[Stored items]

/---

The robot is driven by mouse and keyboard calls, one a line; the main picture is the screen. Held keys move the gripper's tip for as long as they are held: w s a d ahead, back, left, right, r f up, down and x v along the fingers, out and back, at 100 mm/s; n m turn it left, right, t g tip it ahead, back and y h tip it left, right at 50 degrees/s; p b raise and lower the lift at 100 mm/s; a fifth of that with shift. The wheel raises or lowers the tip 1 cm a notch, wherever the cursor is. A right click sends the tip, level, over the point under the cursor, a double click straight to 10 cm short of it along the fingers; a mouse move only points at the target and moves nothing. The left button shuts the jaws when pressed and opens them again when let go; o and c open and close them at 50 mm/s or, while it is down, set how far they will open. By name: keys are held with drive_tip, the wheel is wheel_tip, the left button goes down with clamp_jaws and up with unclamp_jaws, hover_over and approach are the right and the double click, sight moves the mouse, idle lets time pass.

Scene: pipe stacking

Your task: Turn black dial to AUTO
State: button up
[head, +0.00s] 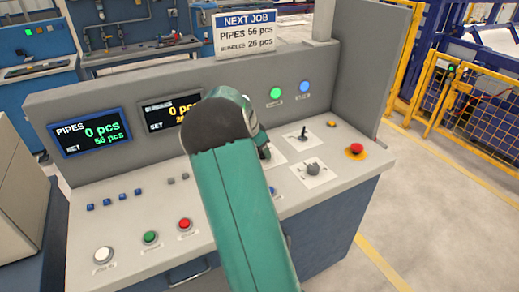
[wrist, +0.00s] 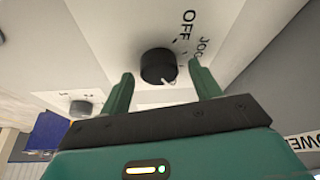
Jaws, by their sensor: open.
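The black dial (wrist: 156,64) sits on a white label plate in the wrist view. A white pointer mark shows on its lower right edge. I can read "OFF" and "JOG" on the plate; I cannot see the word AUTO. My gripper (wrist: 161,69) is open, with one green finger on each side of the dial and a gap beside each. I cannot tell how deep the fingers reach. In the head view my arm covers much of the dial's area.
The console's sloped panel holds a grey dial (head: 313,168), a small lever (head: 303,134), a red emergency button (head: 355,150), a green button (head: 150,237) and a red button (head: 185,224). Two counter displays, one for PIPES (head: 91,133), stand behind. A yellow fence (head: 465,110) is at right.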

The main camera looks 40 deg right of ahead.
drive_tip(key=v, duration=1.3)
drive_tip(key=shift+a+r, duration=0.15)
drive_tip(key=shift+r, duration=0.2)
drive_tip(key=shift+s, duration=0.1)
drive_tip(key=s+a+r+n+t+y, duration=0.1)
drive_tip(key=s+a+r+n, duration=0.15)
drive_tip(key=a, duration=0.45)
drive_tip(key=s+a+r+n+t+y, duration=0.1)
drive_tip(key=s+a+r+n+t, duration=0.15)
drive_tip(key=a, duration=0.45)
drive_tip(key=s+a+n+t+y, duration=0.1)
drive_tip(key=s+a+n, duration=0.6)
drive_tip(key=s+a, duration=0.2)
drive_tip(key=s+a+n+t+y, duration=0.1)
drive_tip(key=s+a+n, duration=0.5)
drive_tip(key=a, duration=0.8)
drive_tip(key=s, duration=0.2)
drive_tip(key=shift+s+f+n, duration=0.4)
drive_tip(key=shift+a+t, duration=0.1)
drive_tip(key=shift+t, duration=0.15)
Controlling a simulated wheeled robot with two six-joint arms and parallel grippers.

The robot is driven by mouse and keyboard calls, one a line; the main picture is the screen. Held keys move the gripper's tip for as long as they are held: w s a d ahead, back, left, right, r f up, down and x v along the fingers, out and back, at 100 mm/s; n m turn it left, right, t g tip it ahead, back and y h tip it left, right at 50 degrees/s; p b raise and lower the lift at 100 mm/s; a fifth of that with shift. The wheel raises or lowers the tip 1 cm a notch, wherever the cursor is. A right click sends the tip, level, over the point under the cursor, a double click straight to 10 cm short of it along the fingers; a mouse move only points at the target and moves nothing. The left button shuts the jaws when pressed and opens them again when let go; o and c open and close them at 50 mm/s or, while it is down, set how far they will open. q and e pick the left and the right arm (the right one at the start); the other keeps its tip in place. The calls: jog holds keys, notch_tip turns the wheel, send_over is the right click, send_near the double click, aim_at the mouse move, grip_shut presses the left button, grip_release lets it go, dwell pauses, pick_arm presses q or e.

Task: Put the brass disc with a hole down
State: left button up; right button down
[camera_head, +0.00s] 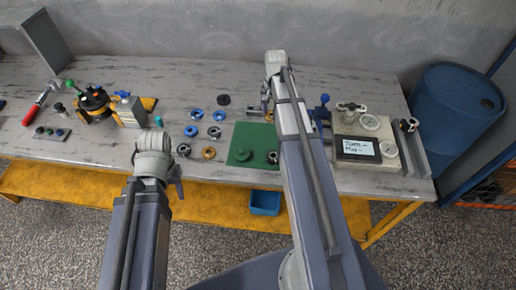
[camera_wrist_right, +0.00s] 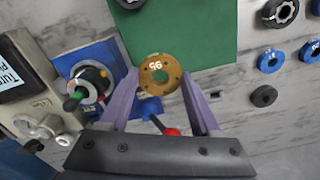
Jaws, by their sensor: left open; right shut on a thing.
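In the right wrist view the brass disc with a hole (camera_wrist_right: 147,77) sits between the fingertips of my right gripper (camera_wrist_right: 160,78). It carries a marking like "95" or "96", and its face is toward the camera. The gripper is shut on it, over the edge of the green mat (camera_wrist_right: 190,30); its height above the table is hard to judge. In the head view my right arm mostly hides the disc and gripper. The mat (camera_head: 246,132) shows beside that arm. My left gripper (camera_head: 178,184) is open near the table's front edge.
Several blue, dark and brass rings (camera_head: 208,153) lie left of the mat. A beige box with a label (camera_head: 356,149) stands to the right, near a blue fixture (camera_wrist_right: 88,62). A red-tipped lever (camera_wrist_right: 171,131) shows below the disc. A yellow-based assembly (camera_head: 95,101) stands far left.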

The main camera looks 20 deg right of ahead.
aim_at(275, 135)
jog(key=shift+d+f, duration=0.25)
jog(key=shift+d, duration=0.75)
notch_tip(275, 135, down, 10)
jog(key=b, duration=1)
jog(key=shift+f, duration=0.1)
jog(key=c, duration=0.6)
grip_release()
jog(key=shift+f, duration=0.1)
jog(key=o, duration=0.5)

\---

> The task
Exactly reproduce the entries above, minus the pictures.

> Reply to the exercise
The robot is driven by mouse and keyboard calls, one a line; the main picture is the screen. Held keys move the gripper's tip for as long as they are held: w s a d ahead, back, left, right, r f up, down and x v along the fingers, out and back, at 100 mm/s; n m turn it left, right, t g tip it ahead, back and y h tip it left, right at 50 degrees/s; p b raise and lower the lift at 100 mm/s; a fifth of that with shift. The wheel raises or lowers the tip 1 cm a notch, wherever the cursor is. A right click sends the tip, level, over the point under the cursor, a double click straight to 10 cm short of it along the fingers; a mouse move only points at the target and moves nothing. The left button shuts the jaws when pressed and opens them again when let go; o and c open and close them at 50 mm/s or, while it is down, set how far they will open. By name: keys are held with drive_tip, the wheel is wheel_tip, the left button goes down with clamp_jaws and up with unclamp_jaws, hover_over and approach are the right and the double click, sight moves the mouse, idle lets time pass.

Scene: pipe stacking

Your task: Turn black dial to AUTO
State: button up
[head, +0.00s] 
[wrist, +0.00s] 
Jaws, by their sensor: open.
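The black dial (wrist: 156,64) sits on a white label plate in the wrist view. A white pointer mark shows on its lower right edge. I can read "OFF" and "JOG" on the plate; I cannot see the word AUTO. My gripper (wrist: 161,69) is open, with one green finger on each side of the dial and a gap beside each. I cannot tell how deep the fingers reach. In the head view my arm covers much of the dial's area.
The console's sloped panel holds a grey dial (head: 313,168), a small lever (head: 303,134), a red emergency button (head: 355,150), a green button (head: 150,237) and a red button (head: 185,224). Two counter displays, one for PIPES (head: 91,133), stand behind. A yellow fence (head: 465,110) is at right.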

The main camera looks 40 deg right of ahead.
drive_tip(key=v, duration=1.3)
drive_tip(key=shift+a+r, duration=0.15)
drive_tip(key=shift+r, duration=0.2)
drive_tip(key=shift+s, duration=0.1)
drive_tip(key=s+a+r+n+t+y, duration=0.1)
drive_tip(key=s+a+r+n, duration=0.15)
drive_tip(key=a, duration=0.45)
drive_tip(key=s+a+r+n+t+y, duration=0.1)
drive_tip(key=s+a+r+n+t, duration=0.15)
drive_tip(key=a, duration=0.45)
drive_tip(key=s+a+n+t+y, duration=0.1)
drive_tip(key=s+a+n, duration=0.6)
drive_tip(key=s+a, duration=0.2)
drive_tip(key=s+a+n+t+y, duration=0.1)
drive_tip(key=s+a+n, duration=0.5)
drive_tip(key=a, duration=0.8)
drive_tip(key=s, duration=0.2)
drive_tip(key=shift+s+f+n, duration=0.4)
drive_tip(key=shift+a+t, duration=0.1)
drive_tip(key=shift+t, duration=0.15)
Controlling a simulated wheeled robot with two six-joint arms and parallel grippers.

The robot is driven by mouse and keyboard calls, one a line; the main picture is the screen. Held keys move the gripper's tip for as long as they are held: w s a d ahead, back, left, right, r f up, down and x v along the fingers, out and back, at 100 mm/s; n m turn it left, right, t g tip it ahead, back and y h tip it left, right at 50 degrees/s; p b raise and lower the lift at 100 mm/s; a fifth of that with shift. The wheel raises or lowers the tip 1 cm a notch, wherever the cursor is. A right click sends the tip, level, over the point under the cursor, a double click straight to 10 cm short of it along the fingers; a mouse move only points at the target and moves nothing. The left button shuts the jaws when pressed and opens them again when let go; o and c open and close them at 50 mm/s or, while it is down, set how far they will open. q and e pick the left and the right arm (the right one at the start); the other keeps its tip in place. The calls: jog holds keys, notch_tip turns the wheel, send_over is the right click, send_near the double click, aim_at the mouse move, grip_shut presses the left button, grip_release lets it go, dwell pauses, pick_arm presses q or e.

Task: Put the brass disc with a hole down
State: left button up; right button down
[camera_head, +0.00s] 
[camera_wrist_right, +0.00s] 
Jaws, by their sensor: left open; right shut on a thing.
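In the right wrist view the brass disc with a hole (camera_wrist_right: 147,77) sits between the fingertips of my right gripper (camera_wrist_right: 160,78). It carries a marking like "95" or "96", and its face is toward the camera. The gripper is shut on it, over the edge of the green mat (camera_wrist_right: 190,30); its height above the table is hard to judge. In the head view my right arm mostly hides the disc and gripper. The mat (camera_head: 246,132) shows beside that arm. My left gripper (camera_head: 178,184) is open near the table's front edge.
Several blue, dark and brass rings (camera_head: 208,153) lie left of the mat. A beige box with a label (camera_head: 356,149) stands to the right, near a blue fixture (camera_wrist_right: 88,62). A red-tipped lever (camera_wrist_right: 171,131) shows below the disc. A yellow-based assembly (camera_head: 95,101) stands far left.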

The main camera looks 20 deg right of ahead.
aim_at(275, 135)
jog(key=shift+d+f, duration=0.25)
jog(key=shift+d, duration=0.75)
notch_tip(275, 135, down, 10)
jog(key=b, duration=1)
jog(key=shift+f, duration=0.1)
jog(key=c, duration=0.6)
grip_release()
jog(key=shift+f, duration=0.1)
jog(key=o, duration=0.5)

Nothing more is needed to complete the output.